Murray was born in Glasgow, where he worked in business for eleven years before becoming a full-time artist. He began to exhibit at the Royal Academy in 1875, and about 1883 he moved to London, taking over Millais' old studio in Langham Chambers, Portland Place, where he remained for the rest of his life. He was to continue showing at the Academy for nearly sixty years, becoming an R.A. in 1905, receiving a knighthood in 1918, and dying at the age of eighty-four, one of the 'grand old men' of British art.

Murray found most of his early subjects in Scotland, but from the mid-1880s the southern counties of England began to claim his attention. His style broadened, detailed observation giving way to the study of atmosphere and aeriel perspective, and Constable becoming a major inspiration. His Chantrey purchase of 1903 was actually called In the Country of Constable, and was one of several pictures painted about this time at Flatford, East Bergholt, and other parts of Suffolk with which Constable is closely associated.

The present picture was one of three Hampstead views which Murray exhibited at the R.A. in 1897, the others being entitled Hampstead from the Viaduct (no.30) and Hampstead: the Firs by the "Spaniards" (no.411). These again were a homage to Constable, as many reviewers observed, or at least implied. The Times, discussing The Firs by the "Spaniards" (8 June 1897, p.11), wrote that while 'Mr Murray ... has great skill in composing a picture and a great knowledge of effect', he 'should compare the work on his tree trunks ... with that in any Turner or Constable in the National Gallery, and he will see that if painting is to live it must be more careful than this'. The Art Journal noted that 'Hampstead, which had such a fascination for Constable, has enthralled Mr David Murray, who has in the present exhibition three large views. They are marked by his well-known grasp of harmonious proportion and power of suggesting atmosphere in its subtlest passages'. The longest and most appreciative notice appeared in the Athenaeum, which included Murray among the artists considered under separate headings in the first instalment of its long review. 'The merits of Mr Murray's work', it wrote, 'are greater than they seem at first sight. Each of his four large pictures now on view is intensely fresh and like nature, but, although quite as effective and truthful as any of its forerunners, is, we are bound to say, not so searchingly finished as usual. Hampstead, long the haunt of Constable, Varley, and Linnell, has found such favour in Murray's eyes that of his four pictures this year three of them record his impressions of the beauty which has suffered so much through "improvements" and smoke ... The next work of this group is called Hampstead's Happy Heath (640), whence we look from the height over the undulating foreground; a red-coated pensioner is a telling feature of the chromatic scheme, which as a whole is very sucessful. Looking beyond these from the much-worn sward of the foreground to the distance of the smoke-laden horizon, we enjoy the harmonies of the pervading light, colour, and tone in the expansive and sunny atmosphere'.

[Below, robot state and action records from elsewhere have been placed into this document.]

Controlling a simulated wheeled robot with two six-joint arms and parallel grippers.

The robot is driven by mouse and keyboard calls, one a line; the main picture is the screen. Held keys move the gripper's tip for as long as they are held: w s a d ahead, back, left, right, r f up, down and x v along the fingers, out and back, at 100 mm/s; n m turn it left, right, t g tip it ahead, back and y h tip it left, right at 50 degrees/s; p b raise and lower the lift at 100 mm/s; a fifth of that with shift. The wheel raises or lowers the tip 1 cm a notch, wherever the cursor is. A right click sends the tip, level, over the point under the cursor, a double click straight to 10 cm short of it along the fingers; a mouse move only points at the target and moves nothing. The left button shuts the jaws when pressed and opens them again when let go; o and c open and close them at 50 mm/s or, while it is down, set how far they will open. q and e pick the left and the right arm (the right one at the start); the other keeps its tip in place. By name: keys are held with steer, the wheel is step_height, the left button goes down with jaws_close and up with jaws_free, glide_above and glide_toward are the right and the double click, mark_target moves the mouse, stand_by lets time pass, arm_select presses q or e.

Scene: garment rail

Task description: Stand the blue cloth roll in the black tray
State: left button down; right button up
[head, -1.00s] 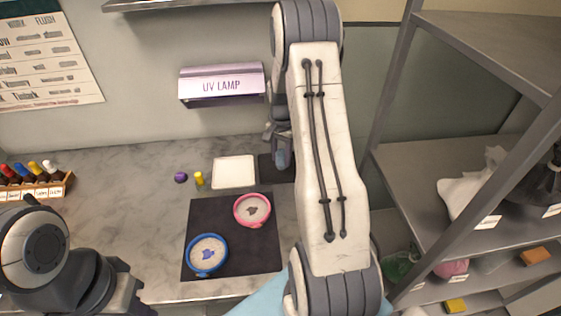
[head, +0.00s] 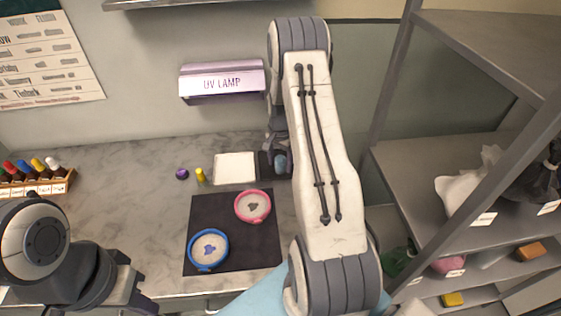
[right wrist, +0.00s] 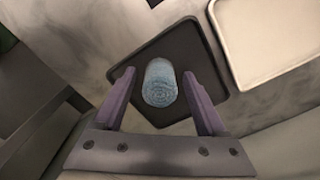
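The blue cloth roll (right wrist: 160,84) stands in the black tray (right wrist: 192,45), its spiral end facing the camera in the right wrist view. In the head view the roll (head: 281,163) shows small below my right arm, and the black tray (head: 265,168) is partly hidden by that arm. My right gripper (right wrist: 160,73) is open, with one finger on each side of the roll and a gap visible on both sides. My left gripper (head: 128,285) is at the lower left of the head view, away from the roll; its fingers are not clear.
A white tray (head: 235,153) is left of the black tray. A purple jar (head: 182,174) and a yellow bottle (head: 200,175) stand nearby. A dark mat (head: 227,262) holds a pink-rimmed dish (head: 253,206) and a blue-rimmed dish (head: 208,250). A shelf rack (head: 400,165) stands to the right.

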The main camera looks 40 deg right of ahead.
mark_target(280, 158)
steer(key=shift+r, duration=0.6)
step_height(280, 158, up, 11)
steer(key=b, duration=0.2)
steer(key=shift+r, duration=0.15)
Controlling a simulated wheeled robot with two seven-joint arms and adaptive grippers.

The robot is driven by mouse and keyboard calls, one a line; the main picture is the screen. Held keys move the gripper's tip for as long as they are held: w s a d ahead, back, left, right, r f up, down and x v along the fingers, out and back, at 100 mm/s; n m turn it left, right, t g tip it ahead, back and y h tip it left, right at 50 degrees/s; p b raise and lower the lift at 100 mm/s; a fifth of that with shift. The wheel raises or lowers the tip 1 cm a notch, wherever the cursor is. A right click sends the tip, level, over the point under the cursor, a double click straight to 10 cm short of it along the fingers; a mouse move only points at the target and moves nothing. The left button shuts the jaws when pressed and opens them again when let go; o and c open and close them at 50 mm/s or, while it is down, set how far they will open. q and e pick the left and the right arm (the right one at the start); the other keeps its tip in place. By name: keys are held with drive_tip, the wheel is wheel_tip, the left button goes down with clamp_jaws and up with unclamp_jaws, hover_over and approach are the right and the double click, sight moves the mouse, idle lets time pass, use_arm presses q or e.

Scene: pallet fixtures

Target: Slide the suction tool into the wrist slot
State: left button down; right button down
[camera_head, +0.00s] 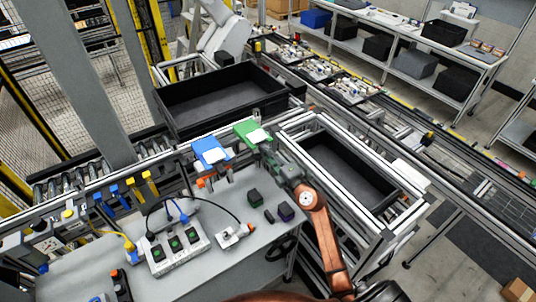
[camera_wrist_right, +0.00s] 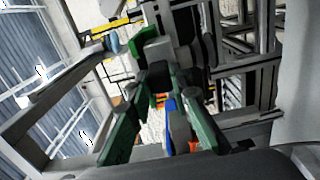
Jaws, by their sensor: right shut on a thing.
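My right gripper (camera_head: 270,160) reaches up from the copper arm to the green holder (camera_head: 252,132) at the back edge of the workbench. In the wrist view my right gripper (camera_wrist_right: 165,82) has its green fingers closed around a grey, blocky part (camera_wrist_right: 157,50), which I take to be the suction tool. The green holder (camera_wrist_right: 142,42) shows just behind that part. The fingers hide much of the tool, and I cannot tell whether it sits in a slot. A blue holder (camera_head: 210,150) with orange below stands to the left. My left gripper is out of view.
A grey workbench (camera_head: 205,275) carries a button box (camera_head: 178,250), cables and small dark blocks (camera_head: 255,197). A black bin (camera_head: 230,98) lies behind the holders. A framed black bin (camera_head: 345,170) stands to the right, close to my arm. Yellow posts and mesh fencing are at the left.

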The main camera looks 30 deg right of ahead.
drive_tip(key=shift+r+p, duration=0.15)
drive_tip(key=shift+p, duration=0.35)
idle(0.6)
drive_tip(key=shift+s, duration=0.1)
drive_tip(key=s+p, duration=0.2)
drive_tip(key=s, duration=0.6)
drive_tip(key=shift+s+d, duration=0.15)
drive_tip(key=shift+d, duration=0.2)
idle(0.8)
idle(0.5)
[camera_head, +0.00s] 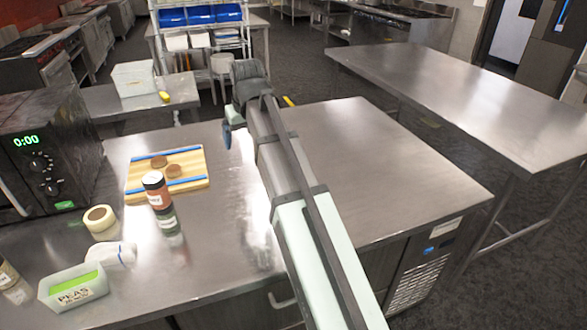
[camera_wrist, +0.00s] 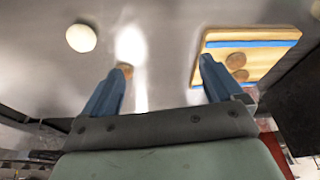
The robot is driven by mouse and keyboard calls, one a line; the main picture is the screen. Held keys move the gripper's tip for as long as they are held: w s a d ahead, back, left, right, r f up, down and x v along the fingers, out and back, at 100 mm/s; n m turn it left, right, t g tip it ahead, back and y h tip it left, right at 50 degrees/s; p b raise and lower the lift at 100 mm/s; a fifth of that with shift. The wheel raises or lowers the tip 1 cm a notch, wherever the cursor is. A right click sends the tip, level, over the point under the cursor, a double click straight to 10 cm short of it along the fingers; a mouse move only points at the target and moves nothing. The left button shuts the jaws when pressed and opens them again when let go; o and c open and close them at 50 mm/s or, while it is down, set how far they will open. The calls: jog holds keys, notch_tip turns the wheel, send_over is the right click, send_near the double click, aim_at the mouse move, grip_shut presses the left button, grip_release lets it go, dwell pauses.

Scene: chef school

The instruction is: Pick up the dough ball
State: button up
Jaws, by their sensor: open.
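A pale round dough ball (camera_wrist: 81,38) lies on the steel worktop at the upper left of the wrist view. I cannot make it out in the head view, where my arm covers part of the worktop. My gripper (camera_wrist: 163,76) is open, with nothing between its two blue fingers. The dough ball is beyond the left finger and apart from it. In the head view my gripper (camera_head: 229,128) is over the far part of the worktop, right of the cutting board. A small brownish thing (camera_wrist: 125,70) shows at the left fingertip, partly hidden.
A wooden cutting board (camera_head: 140,184) with blue strips bears two brown round pieces (camera_head: 158,162). Spice bottles (camera_head: 157,190), a tape roll (camera_head: 100,218), a white container (camera_head: 112,254) and a peas tub (camera_head: 73,290) stand nearer. A black microwave (camera_head: 50,150) is left. The worktop's right side is clear.

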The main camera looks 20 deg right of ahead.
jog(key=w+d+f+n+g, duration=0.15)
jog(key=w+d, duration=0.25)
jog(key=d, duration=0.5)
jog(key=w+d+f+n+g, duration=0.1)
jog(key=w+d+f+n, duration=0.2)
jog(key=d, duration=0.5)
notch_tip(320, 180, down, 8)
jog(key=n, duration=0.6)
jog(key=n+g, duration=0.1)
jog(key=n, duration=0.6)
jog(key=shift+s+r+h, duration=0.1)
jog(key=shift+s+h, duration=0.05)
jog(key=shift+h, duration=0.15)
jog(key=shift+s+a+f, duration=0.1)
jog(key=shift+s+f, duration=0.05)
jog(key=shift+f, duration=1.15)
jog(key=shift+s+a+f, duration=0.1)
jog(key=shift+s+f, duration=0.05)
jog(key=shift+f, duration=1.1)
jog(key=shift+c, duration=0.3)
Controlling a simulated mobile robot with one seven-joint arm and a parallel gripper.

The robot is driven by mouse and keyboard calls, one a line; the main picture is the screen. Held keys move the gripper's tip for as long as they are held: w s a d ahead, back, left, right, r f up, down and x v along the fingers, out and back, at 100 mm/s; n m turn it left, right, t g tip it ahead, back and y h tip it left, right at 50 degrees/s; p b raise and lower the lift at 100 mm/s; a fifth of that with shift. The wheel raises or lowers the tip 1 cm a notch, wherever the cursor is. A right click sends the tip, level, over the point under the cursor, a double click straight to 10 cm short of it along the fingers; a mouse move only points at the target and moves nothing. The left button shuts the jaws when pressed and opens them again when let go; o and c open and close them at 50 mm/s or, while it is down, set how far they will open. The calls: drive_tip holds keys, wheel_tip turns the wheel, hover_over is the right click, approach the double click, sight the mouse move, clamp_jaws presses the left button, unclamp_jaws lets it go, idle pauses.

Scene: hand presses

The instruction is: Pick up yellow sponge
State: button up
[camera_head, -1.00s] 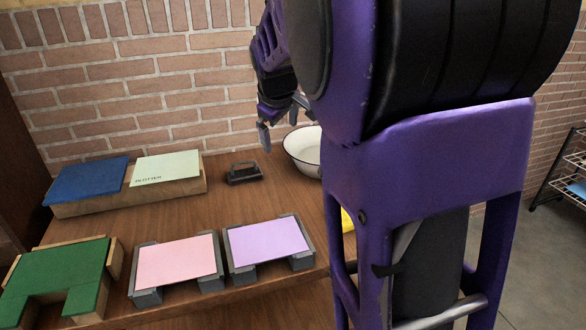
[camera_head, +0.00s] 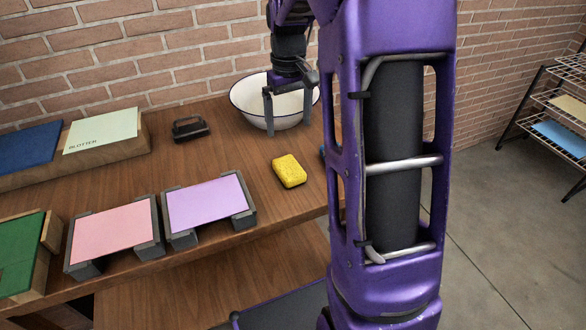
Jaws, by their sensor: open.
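The yellow sponge (camera_head: 289,170) lies flat on the wooden table (camera_head: 230,150), right of the purple sheet and in front of the white bowl. My gripper (camera_head: 288,128) points down, with its two grey fingers apart and nothing between them. It is above and behind the sponge in the picture, with the bowl behind its fingers. The fingers do not touch the sponge. Their exact height over the table is hard to tell.
A white bowl (camera_head: 250,100) with a dark rim stands at the back. A small black-handled tool (camera_head: 190,128) is left of it. Purple (camera_head: 208,203) and pink (camera_head: 113,234) sheets rest on grey blocks at the front. A wire rack (camera_head: 560,125) stands far right.

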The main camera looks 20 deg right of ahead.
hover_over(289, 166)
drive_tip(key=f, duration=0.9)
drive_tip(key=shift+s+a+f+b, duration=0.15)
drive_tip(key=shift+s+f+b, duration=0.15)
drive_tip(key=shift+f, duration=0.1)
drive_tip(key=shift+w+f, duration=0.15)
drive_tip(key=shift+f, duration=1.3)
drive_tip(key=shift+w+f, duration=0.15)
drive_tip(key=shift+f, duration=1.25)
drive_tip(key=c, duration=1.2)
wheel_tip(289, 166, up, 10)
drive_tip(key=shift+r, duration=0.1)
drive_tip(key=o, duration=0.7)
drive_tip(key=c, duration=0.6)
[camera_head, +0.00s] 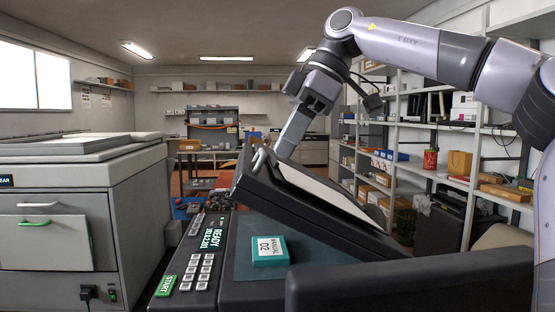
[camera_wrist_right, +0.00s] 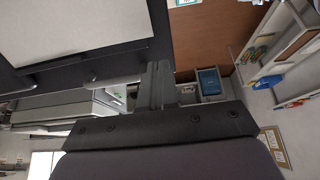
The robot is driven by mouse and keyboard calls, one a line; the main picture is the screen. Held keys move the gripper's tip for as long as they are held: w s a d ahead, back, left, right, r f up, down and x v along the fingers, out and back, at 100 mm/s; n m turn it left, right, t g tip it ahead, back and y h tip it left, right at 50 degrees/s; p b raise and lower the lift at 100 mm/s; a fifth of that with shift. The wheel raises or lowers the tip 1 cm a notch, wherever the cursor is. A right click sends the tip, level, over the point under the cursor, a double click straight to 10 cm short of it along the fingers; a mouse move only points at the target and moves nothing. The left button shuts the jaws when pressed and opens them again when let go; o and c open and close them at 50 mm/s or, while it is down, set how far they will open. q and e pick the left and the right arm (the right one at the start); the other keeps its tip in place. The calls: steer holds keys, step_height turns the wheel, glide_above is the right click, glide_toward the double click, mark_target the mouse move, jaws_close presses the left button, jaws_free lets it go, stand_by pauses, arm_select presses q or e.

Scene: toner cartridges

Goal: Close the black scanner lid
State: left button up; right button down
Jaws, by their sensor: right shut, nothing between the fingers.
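The black scanner lid (camera_head: 300,212) stands tilted open above the scanner bed (camera_head: 245,268), its left end high and its right end low. A pale panel (camera_head: 325,190) covers much of its upper face. My right gripper (camera_head: 262,158) is shut and empty at the lid's raised left end; I cannot tell whether it touches. In the right wrist view, the lid (camera_wrist_right: 135,55) fills the upper left, beside my right gripper's fingertips (camera_wrist_right: 158,72). A teal box labelled MANUAL 02 (camera_head: 269,251) lies on the bed, in front of the lid. My left gripper is not in view.
A control panel (camera_head: 195,262) with a green START key runs along the scanner's left side. A large grey machine (camera_head: 75,205) stands at the left. Shelves (camera_head: 440,130) with boxes line the right wall. A dark block (camera_head: 410,285) is at the lower right.

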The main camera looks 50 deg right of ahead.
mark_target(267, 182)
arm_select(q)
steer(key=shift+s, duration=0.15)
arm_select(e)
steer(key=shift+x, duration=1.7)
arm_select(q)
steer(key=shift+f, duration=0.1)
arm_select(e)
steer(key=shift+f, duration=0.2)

Sir Edwin Cooper, who gave the picture to the Royal Star and Garter Home, was also the architect of the Home, which he designed free of charge. An imposing neo-Georgian building on a magnificent site overlooking the Thames at Richmond, it was planned after the First World War and opened by George V and Queen Mary on 10 July 1924. Cooper was twenty-three years younger than Murray but must have met him at the Royal Academy, of which he was elected an Associate in 1930, three years before Murray's death.